Which got me to thinking. I've never been fond of gadgets, but my father liked them a lot. He wasn't compulsive about it, mind you; he'd just bring one home every few months. And I would think "Why the hell did he buy such a silly thing?"

Unfortunately, I can't remember what it was he bought in those days -- say, from 1955 to 1975. Nor do I know why he bought them. Perhaps they were a kind of toy. Or maybe because he was an engineer, he liked whatever cleverness there was in the design.

As for me, I like tools. I don't have many tools, but if I have need of one and it's affordable, I don't hesitate to buy it. That's because a good tool can be used again and again.

[Gives matter further thought]

Some objects are clearly tools (a screwdriver, for instance) and others are obviously gadgets (what I saw in Sharper Image). They form opposite ends of a continuum of things that perform (or help people perform) tasks.

To me, gadgets perform tasks to a ridiculously automated/mechanical and non cost-effective degree. Yes, pushing a button and having that electric tie rack display ties in rotation strikes me as silly because it didn't seem to be able to hold more than around 30 ties. But the gadget operates on the same principle as those gizmos (tools, actually) in dry cleaning shops that allow the clerk to find your stuff amidst a hundred other garments.

Or consider an electric screwdriver. If you only need to place or remove screws occasionally, it borders on being a gadget.
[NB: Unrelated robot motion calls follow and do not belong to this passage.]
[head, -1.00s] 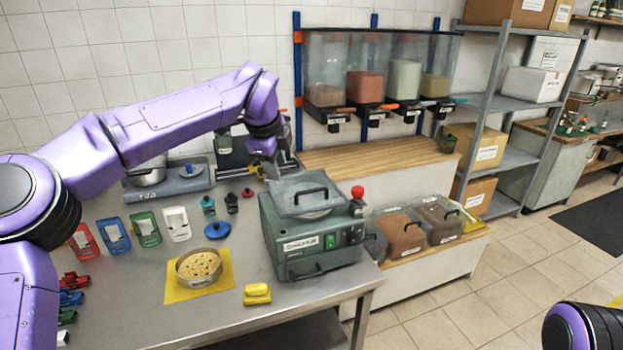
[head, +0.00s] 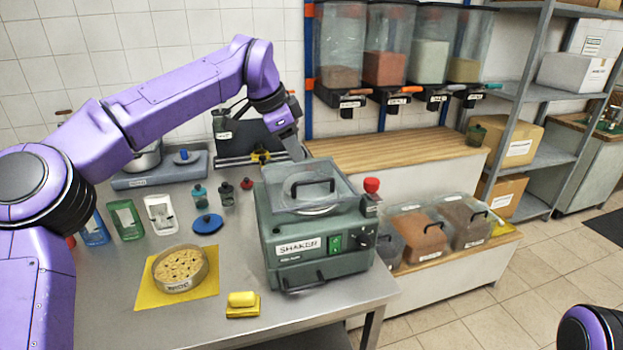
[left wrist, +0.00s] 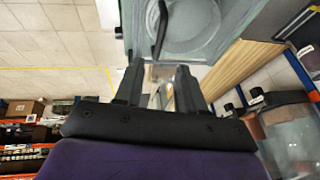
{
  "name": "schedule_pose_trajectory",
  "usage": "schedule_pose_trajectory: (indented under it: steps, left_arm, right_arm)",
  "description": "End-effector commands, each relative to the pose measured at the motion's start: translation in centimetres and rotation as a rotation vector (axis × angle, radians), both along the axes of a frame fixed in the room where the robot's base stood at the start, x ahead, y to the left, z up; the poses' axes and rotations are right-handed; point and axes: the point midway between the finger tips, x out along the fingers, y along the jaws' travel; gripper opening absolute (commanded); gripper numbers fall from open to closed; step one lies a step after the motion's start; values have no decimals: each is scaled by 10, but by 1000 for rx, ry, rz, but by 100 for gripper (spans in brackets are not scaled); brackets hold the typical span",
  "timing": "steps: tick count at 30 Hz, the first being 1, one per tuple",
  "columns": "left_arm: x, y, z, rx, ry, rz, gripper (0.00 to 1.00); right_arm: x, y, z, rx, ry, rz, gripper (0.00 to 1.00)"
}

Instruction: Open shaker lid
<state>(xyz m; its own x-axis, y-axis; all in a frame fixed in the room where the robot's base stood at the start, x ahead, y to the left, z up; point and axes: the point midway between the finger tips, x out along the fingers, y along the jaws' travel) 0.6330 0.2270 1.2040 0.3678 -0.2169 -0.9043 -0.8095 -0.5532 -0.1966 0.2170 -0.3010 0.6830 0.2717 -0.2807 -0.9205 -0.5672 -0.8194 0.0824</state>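The green shaker (head: 318,243) stands near the table's right end. Its clear lid (head: 345,190) lies flat on top, down, with a black handle (head: 312,184). In the left wrist view the lid (left wrist: 205,30) and its handle (left wrist: 158,30) show upper centre, beyond the fingers. My left gripper (head: 297,156) is behind and above the lid's rear edge in the head view. Its fingers (left wrist: 158,72) are apart with nothing between them, and seem clear of the handle. My right gripper is out of view; only part of that arm shows at the bottom right.
A red knob (head: 372,185) rises at the shaker's right. A sieve (head: 180,269) on a yellow mat (head: 149,295) and a yellow block (head: 242,300) lie to its left. Clear bins (head: 420,235) stand to its right. A dark machine (head: 243,135) is behind.

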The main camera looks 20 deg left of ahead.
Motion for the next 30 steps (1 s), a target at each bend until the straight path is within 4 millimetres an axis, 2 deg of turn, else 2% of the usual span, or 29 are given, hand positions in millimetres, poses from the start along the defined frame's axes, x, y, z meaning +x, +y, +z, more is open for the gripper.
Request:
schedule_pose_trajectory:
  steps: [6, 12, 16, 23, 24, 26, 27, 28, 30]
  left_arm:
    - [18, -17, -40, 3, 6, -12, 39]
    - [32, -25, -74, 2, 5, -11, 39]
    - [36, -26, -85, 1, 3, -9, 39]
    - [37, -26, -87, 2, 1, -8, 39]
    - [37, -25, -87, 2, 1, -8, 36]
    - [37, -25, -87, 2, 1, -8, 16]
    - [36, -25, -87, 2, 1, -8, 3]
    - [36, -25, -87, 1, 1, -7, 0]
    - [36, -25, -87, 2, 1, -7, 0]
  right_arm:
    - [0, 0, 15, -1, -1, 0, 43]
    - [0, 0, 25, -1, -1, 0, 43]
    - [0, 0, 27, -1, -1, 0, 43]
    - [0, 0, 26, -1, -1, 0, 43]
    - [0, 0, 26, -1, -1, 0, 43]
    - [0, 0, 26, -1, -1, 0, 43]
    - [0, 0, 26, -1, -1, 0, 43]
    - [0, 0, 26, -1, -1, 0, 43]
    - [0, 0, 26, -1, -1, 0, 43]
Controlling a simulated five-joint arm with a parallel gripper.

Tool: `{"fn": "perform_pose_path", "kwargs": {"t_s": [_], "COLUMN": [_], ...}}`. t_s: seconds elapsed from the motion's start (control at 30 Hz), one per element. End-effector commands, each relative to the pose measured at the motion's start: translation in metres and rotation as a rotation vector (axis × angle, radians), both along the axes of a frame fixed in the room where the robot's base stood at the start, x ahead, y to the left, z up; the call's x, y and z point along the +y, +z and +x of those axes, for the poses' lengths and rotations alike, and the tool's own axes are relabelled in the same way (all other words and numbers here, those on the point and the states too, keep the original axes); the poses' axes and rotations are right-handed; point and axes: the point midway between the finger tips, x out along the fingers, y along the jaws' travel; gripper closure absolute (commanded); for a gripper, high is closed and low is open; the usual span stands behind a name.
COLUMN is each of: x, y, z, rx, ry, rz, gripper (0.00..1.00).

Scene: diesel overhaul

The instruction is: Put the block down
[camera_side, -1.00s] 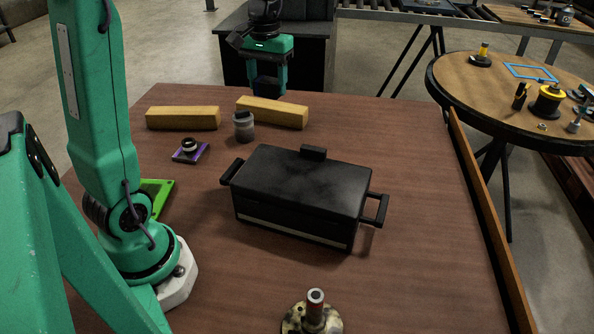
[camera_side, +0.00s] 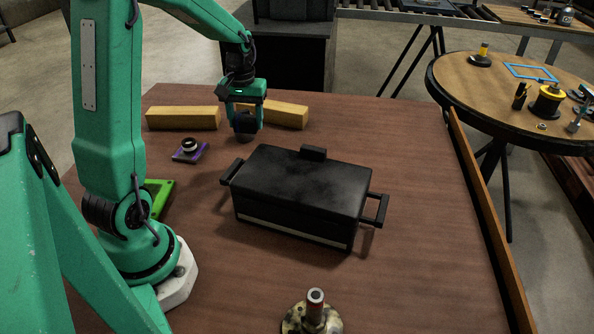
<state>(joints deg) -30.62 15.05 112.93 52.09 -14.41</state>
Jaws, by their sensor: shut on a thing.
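My gripper (camera_side: 245,118) points down at the back of the brown table, left of centre. It is shut on a dark block (camera_side: 244,123), whose lower part is hard to make out. The gripper and block cover the spot where a small grey jar stood, so the jar is mostly or wholly hidden. I cannot tell whether the block touches the jar or the table.
Two yellow bars (camera_side: 183,118) (camera_side: 285,114) lie at the back. A black lidded box (camera_side: 300,190) with handles fills the centre. A purple-based part (camera_side: 190,151) sits left, and a post on a round base (camera_side: 315,312) stands in front. The right side is clear.

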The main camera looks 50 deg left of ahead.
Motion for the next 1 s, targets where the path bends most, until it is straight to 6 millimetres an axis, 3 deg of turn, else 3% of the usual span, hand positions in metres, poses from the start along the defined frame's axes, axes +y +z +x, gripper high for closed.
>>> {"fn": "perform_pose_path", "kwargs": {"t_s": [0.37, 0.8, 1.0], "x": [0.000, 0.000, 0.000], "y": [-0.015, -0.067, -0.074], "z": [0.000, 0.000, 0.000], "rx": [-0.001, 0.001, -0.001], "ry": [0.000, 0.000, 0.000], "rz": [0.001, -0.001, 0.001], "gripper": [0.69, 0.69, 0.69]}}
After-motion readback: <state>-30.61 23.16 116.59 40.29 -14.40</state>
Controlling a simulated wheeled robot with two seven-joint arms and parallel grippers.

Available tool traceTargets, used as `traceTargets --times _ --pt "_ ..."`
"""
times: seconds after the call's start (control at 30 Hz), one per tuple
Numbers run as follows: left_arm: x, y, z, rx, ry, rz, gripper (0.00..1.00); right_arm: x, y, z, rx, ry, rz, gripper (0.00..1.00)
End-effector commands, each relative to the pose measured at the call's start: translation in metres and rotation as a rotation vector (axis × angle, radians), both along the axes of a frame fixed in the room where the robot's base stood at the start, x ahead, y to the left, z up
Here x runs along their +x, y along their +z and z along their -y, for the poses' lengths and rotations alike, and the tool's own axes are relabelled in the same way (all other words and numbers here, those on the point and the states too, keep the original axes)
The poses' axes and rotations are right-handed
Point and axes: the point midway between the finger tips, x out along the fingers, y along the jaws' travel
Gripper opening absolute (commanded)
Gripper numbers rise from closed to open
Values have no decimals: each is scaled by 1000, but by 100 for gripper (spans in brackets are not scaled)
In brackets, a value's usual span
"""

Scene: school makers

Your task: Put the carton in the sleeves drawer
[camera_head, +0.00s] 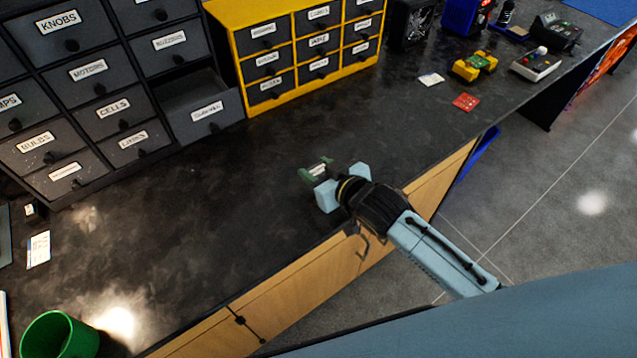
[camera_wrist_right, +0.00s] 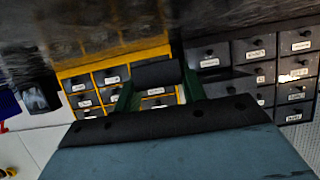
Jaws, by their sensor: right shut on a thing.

But if you work with screws a lot, then the convenience and saving of wear and tear on your body make it a true tool.

Then there are wine bottle openers. The most basic tool-like opener has the curled metal point we're all familiar with along with some kind of lever at the other end. You can buy one of these for a few bucks. Then there are large, heavy, complicated devices that almost seem to suck corks out of bottles; some of these can cost a lot of money. At what point does gadgethood kick in here?

Yes, it seems to be an eye-of-the-beholder thing. But I still don't care for (what I consider to be) gadgets.

Later,

Donald

posted by Donald at December 31, 2007




Comments

You went to the mall as a means of working out? Now that is a definition of optimism.

;^)

Posted by: Don McArthur on December 31, 2007 8:07 PM



Um, I guess I shoulda mentioned that our hotel is about a mile and a half walk -- each way! -- from the mall. And it's been rainy here in what they jokingly call Paradise. Lord, do I ever suffer to crank out a lousy blog post! ;>)

Posted by: Donald Pittenger on December 31, 2007 9:38 PM



It seems reasonable to say that many of the items sold in the Sharper Image (and Brookstone, a similar chain) are purchased as gifts, rather than for the buyer's own use. This gift/own use distinction sounds like a reasonably good proxy for the gadget/tool distinction.

Posted by: Peter on January 1, 2008 9:59 AM



How quickly gadgets become tools when used by the disabled.

That kind of draws the dividing line for me. If you require it for doing a task it's a tool if you don't need it for getting a task done it's a gadget.

Posted by: TW on January 1, 2008 2:37 PM



Peter has a good point here; when considering gifts for others one is free to buy them ridiculous, amusing, impractical gadgets, and the recipient is almost certain to be pleased. My son gave me a Brookstone ballpoint pen with a motorized fan at the top, for Christmas, which is not only hilarious to behold but symbolic. I often work myself into a frenzy, as a freelance writer, and blogger, and need cooling off.

Posted by: Lloyd Mintern on January 1, 2008 3:26 PM



I guess I'm a gadget person. I think the electric tie rack sounds really cool.